▶ Task brief
Reproduce the lines exactly, beginning with the line that has "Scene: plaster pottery" and ending with the line that has "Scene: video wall". Images are left out.

Stored dataset items
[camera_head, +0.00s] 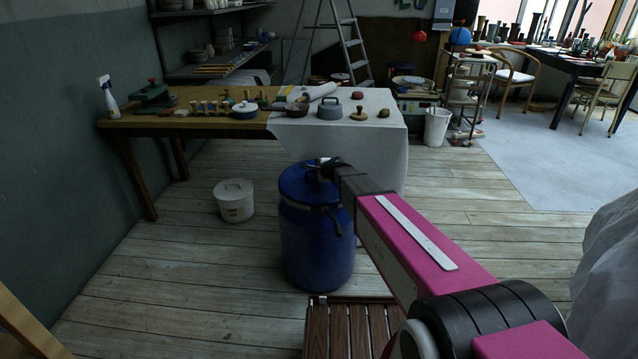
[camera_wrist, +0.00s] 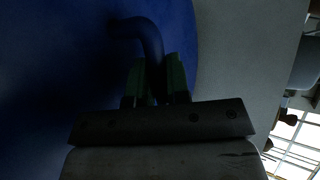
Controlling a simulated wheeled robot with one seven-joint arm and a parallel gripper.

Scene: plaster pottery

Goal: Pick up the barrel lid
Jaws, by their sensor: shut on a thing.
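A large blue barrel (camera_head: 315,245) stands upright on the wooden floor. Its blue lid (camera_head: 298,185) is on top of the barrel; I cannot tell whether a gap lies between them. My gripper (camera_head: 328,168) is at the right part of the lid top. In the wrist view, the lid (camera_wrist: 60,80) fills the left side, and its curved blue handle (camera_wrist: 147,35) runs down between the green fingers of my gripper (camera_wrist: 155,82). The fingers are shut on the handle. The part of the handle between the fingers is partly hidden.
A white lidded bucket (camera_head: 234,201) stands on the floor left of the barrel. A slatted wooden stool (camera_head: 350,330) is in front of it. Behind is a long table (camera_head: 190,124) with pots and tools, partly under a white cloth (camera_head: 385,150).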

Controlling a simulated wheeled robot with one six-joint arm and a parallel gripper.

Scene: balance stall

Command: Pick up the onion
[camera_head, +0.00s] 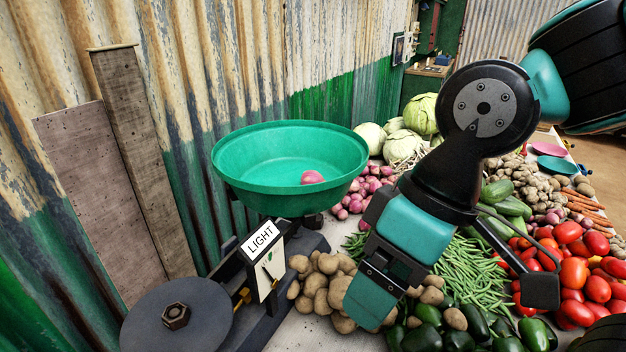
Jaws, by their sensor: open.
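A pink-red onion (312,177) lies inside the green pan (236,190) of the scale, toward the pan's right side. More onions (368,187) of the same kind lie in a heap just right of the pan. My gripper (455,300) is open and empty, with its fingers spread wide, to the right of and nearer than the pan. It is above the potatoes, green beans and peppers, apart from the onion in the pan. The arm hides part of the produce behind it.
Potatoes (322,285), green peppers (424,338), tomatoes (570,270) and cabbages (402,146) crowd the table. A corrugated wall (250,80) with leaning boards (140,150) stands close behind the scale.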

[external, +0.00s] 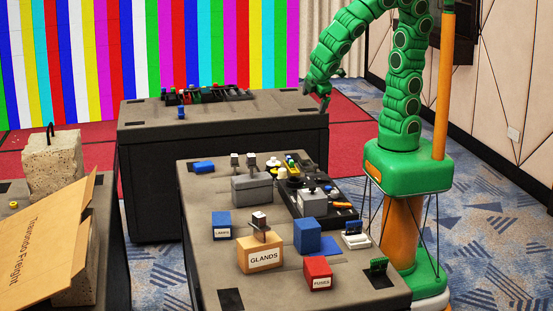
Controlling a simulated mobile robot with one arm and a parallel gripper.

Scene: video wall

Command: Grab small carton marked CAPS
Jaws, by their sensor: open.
* * *
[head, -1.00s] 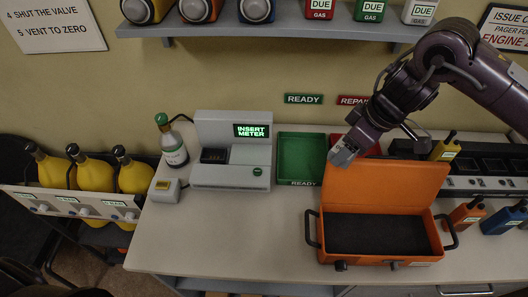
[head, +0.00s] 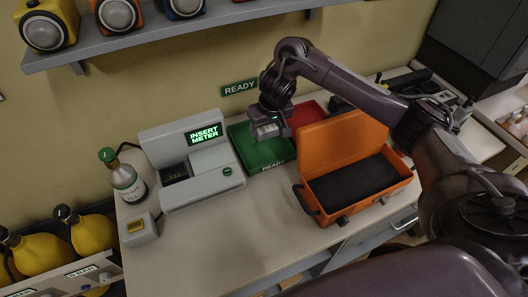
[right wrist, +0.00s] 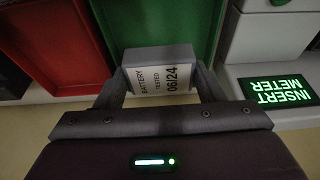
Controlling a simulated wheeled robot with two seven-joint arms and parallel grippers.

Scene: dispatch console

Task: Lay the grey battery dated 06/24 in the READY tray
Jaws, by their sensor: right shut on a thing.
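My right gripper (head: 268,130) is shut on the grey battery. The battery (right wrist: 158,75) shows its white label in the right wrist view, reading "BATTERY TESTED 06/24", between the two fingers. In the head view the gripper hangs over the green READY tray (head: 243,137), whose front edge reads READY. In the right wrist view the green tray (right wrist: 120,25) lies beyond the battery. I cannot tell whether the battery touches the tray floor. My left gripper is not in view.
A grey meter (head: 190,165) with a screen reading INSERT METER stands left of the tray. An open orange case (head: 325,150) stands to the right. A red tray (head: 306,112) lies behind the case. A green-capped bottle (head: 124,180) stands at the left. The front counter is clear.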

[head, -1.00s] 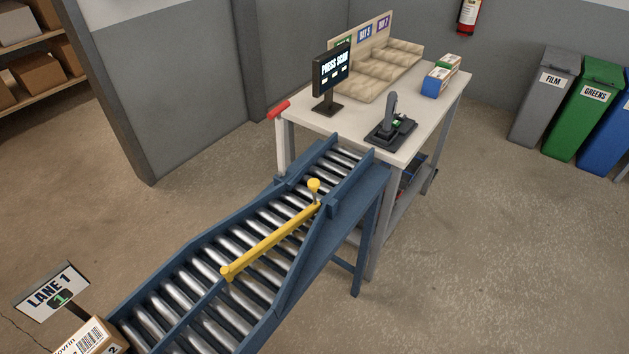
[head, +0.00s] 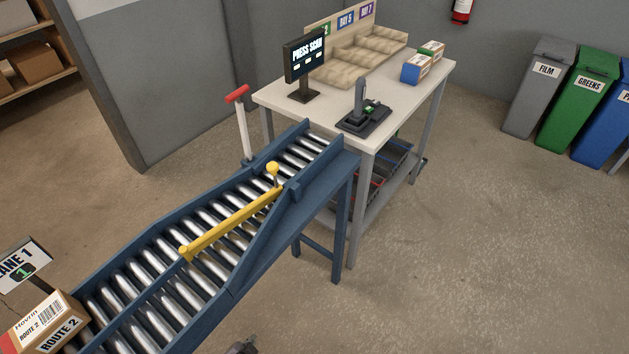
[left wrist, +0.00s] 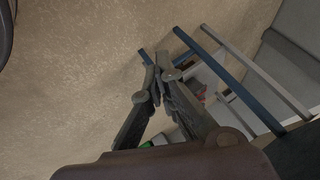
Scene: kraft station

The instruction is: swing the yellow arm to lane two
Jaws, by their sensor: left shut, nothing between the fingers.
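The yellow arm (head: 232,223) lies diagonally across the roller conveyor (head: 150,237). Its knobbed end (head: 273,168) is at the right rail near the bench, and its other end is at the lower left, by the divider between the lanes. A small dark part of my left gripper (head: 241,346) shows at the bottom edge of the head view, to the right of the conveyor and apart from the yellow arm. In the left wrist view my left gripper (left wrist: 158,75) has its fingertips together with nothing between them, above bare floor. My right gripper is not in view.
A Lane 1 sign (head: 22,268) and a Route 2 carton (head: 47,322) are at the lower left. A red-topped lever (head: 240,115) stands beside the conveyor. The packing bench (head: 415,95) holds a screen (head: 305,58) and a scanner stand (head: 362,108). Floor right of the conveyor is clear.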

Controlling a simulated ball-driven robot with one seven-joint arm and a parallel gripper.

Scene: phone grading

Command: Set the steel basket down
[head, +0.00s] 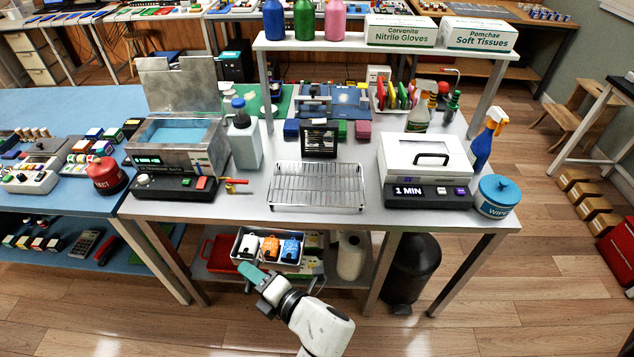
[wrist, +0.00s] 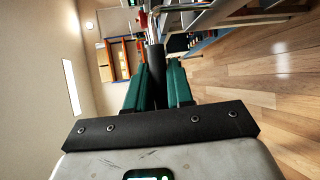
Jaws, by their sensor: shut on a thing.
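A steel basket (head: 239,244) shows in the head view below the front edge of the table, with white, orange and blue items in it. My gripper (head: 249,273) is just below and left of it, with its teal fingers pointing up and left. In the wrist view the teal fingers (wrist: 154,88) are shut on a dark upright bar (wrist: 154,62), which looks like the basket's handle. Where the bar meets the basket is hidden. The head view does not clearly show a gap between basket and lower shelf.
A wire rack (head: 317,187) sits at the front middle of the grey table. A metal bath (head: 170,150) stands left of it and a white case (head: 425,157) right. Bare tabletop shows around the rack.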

▶ Reply to the task
Scene: plaster pottery

Goal: Pick up the barrel lid
Jaws, by their sensor: shut on a thing.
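A large blue barrel (camera_head: 315,245) stands upright on the wooden floor. Its blue lid (camera_head: 298,185) is on top of the barrel; I cannot tell whether a gap lies between them. My gripper (camera_head: 328,168) is at the right part of the lid top. In the wrist view, the lid (camera_wrist: 60,80) fills the left side, and its curved blue handle (camera_wrist: 147,35) runs down between the green fingers of my gripper (camera_wrist: 155,82). The fingers are shut on the handle. The part of the handle between the fingers is partly hidden.
A white lidded bucket (camera_head: 234,201) stands on the floor left of the barrel. A slatted wooden stool (camera_head: 350,330) is in front of it. Behind is a long table (camera_head: 190,124) with pots and tools, partly under a white cloth (camera_head: 385,150).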

Controlling a simulated wheeled robot with one six-joint arm and a parallel gripper.

Scene: balance stall

Command: Pick up the onion
[camera_head, +0.00s] 
Jaws, by their sensor: open.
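A pink-red onion (312,177) lies inside the green pan (236,190) of the scale, toward the pan's right side. More onions (368,187) of the same kind lie in a heap just right of the pan. My gripper (455,300) is open and empty, with its fingers spread wide, to the right of and nearer than the pan. It is above the potatoes, green beans and peppers, apart from the onion in the pan. The arm hides part of the produce behind it.
Potatoes (322,285), green peppers (424,338), tomatoes (570,270) and cabbages (402,146) crowd the table. A corrugated wall (250,80) with leaning boards (140,150) stands close behind the scale.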

[external, +0.00s] 
Controlling a simulated mobile robot with one arm and a parallel gripper.

Scene: video wall

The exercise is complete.